=== Task instructions ===
Reproduce the data below in full and exclude every picture.
--- BEGIN ---
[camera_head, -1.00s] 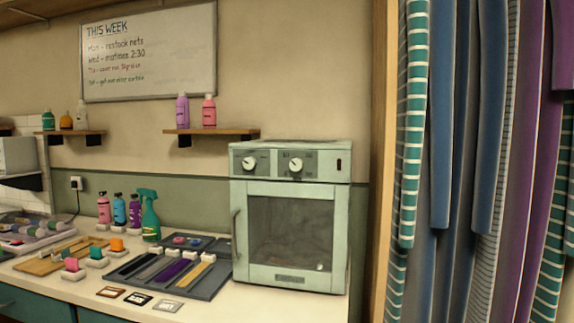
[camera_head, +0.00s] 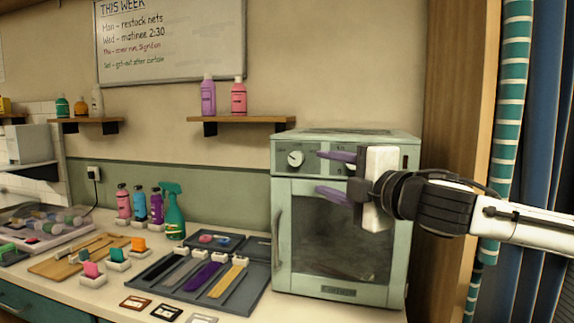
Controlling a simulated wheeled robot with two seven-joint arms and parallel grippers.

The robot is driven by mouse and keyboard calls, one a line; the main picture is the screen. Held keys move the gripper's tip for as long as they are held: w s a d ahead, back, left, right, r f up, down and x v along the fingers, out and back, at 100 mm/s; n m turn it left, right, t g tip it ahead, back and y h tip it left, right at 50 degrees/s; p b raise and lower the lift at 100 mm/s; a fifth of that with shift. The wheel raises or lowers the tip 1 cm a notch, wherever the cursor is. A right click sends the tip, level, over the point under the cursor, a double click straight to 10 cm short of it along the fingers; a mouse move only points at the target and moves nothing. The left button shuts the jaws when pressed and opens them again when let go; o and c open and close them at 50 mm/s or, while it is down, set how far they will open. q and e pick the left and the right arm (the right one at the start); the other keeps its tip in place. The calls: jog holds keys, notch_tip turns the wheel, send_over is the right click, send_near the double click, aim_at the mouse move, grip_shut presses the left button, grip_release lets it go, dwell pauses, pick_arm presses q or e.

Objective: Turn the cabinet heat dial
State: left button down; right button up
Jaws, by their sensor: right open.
--- END ---
=== Full solution ===
[camera_head, -1.00s] 
[camera_head, +0.00s] 
Controlling a simulated wheeled robot with two seven-joint arms and parallel grippers.

The robot is driven by mouse and keyboard calls, one a line; the main picture is the screen. Held keys move the gripper's tip for as long as they are held: w s a d ahead, back, left, right, r f up, down and x v along the fingers, out and back, at 100 mm/s; n m turn it left, right, t g tip it ahead, back and y h tip it left, right at 50 degrees/s; p b raise and lower the lift at 100 mm/s; a fifth of that with shift. The wheel raises or lowers the tip 1 cm a notch, wherever the cursor is. A right click sends the tip, level, over the point under the cursor, a double click straight to 10 cm short of it along the fingers; a mouse move only points at the target and moves nothing. The left button shuts the jaws when pressed and opens them again when let go; o and c open and close them at 50 mm/s or, while it is down, set how far they will open. q and e pick the left and the right arm (the right one at the start); the other keeps its tip in place. The calls: jog holds keys, notch_tip turns the wheel, send_over is the right click, send_near the double click, aim_at the mouse move, grip_shut presses the left button, grip_release lets it go, dwell pauses, pick_arm presses q or e.

Objective: Turn the cabinet heat dial
State: left button down; right button up
Jaws, by their sensor: right open.

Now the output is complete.